= Saved data entries =
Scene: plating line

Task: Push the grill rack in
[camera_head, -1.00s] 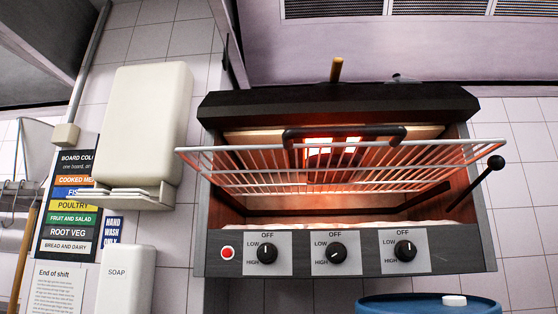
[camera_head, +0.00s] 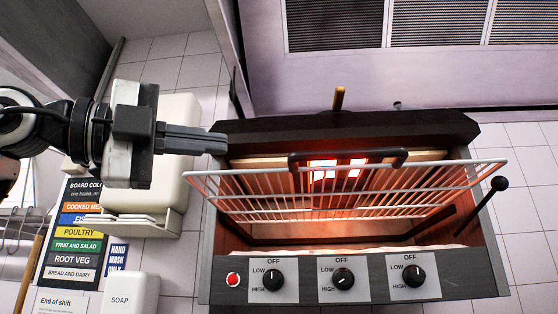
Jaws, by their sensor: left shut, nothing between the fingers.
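The grill rack (camera_head: 345,206) is a pale wire shelf in the dark grill (camera_head: 352,125). Its front bar sticks out past the grill's opening, with its ends beyond the side walls. A dark bar handle (camera_head: 348,159) shows above and behind the front bar. Red heat glows inside the grill. My left gripper (camera_head: 222,142) comes in from the left, shut and empty, with its fingers pointing right. Its tips appear in front of the grill's upper left corner, above the rack's left end. I cannot tell whether they touch the grill. My right gripper is not in view.
A lever with a black knob (camera_head: 499,184) sticks out at the grill's right. Control knobs (camera_head: 344,279) and a red button (camera_head: 233,279) line its front panel. A towel dispenser (camera_head: 140,207), a soap dispenser (camera_head: 130,296) and a colour chart (camera_head: 75,230) hang on the left wall.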

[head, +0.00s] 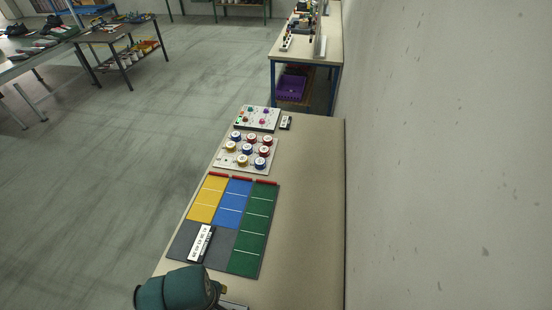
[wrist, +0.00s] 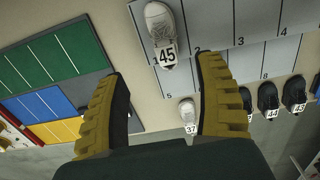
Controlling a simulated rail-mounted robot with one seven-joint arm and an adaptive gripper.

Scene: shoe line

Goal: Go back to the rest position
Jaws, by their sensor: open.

= PROBLEM REQUIREMENTS =
Repeat the records above exactly, from the first line through the line that contains "[camera_head, +0.00s]", and leave out the pictures.

= RESPONSE TO THIS TASK =
Scene: plating line

Task: Push the grill rack in
[camera_head, -1.00s] 
[camera_head, +0.00s] 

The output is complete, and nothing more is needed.